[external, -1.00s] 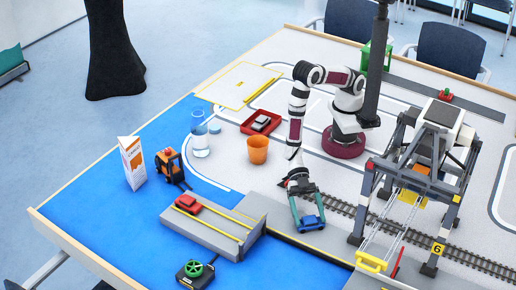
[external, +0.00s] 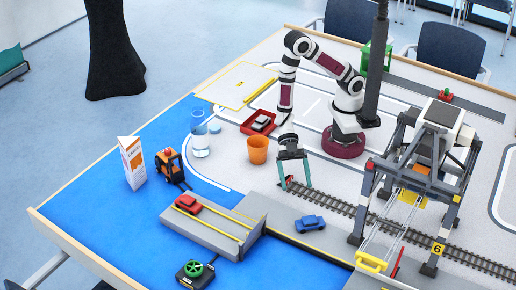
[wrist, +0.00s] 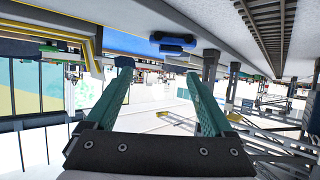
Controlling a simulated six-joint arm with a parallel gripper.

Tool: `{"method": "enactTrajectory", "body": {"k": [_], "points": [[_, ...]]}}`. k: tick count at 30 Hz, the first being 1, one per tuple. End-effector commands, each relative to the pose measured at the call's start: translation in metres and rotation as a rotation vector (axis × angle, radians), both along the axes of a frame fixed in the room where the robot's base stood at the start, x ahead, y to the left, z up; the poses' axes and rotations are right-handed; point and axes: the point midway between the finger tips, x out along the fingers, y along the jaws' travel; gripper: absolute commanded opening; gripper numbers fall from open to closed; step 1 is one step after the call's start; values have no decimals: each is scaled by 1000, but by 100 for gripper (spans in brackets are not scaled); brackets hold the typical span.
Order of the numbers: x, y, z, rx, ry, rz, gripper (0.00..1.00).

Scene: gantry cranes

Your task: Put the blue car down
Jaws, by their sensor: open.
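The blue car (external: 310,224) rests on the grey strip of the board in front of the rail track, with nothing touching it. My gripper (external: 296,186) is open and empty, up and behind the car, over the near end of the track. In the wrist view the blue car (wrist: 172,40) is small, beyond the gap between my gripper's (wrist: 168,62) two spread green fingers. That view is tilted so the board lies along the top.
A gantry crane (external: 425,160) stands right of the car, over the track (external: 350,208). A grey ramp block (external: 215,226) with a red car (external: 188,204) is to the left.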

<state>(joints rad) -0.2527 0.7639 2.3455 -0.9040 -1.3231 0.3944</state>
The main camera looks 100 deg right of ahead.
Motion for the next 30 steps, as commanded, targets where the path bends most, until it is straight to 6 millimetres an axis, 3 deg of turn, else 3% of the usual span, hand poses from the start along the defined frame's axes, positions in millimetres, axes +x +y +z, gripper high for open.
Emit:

GIVEN TASK: Go back to the lines above and output, exactly as they stand, the ones from the line containing "[wrist, +0.00s]" to the line containing "The main camera looks 100 deg right of ahead.". Leave all pictures behind.

RESULT OF THE TASK:
[wrist, +0.00s] 
Controlling a simulated six-joint arm with a parallel gripper.

Tool: `{"method": "enactTrajectory", "body": {"k": [_], "points": [[_, ...]]}}`. k: tick count at 30 Hz, the first being 1, one per tuple. End-effector commands, each relative to the pose measured at the call's start: translation in metres and rotation as a rotation vector (axis × angle, radians), both along the axes of a frame fixed in the room where the robot's base stood at the start, x ahead, y to the left, z up; the poses' axes and rotations are right-handed; point and axes: the point midway between the finger tips, x out along the fingers, y along the jaws' travel; gripper: absolute commanded opening; gripper numbers fall from open to closed; step 1 is one step after the call's start; values have no decimals: each is scaled by 1000, but by 100 for gripper (spans in brackets are not scaled); brackets hold the typical span.
Order of the numbers: x, y, z, rx, ry, rz, gripper (0.00..1.00).

Scene: gantry cranes

Your task: Put the blue car down
Jaws, by their sensor: open.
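The blue car (external: 310,224) rests on the grey strip of the board in front of the rail track, with nothing touching it. My gripper (external: 296,186) is open and empty, up and behind the car, over the near end of the track. In the wrist view the blue car (wrist: 172,40) is small, beyond the gap between my gripper's (wrist: 168,62) two spread green fingers. That view is tilted so the board lies along the top.
A gantry crane (external: 425,160) stands right of the car, over the track (external: 350,208). A grey ramp block (external: 215,226) with a red car (external: 188,204) is to the left.

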<state>(joints rad) -0.2527 0.7639 2.3455 -0.9040 -1.3231 0.3944</state>
The main camera looks 100 deg right of ahead.

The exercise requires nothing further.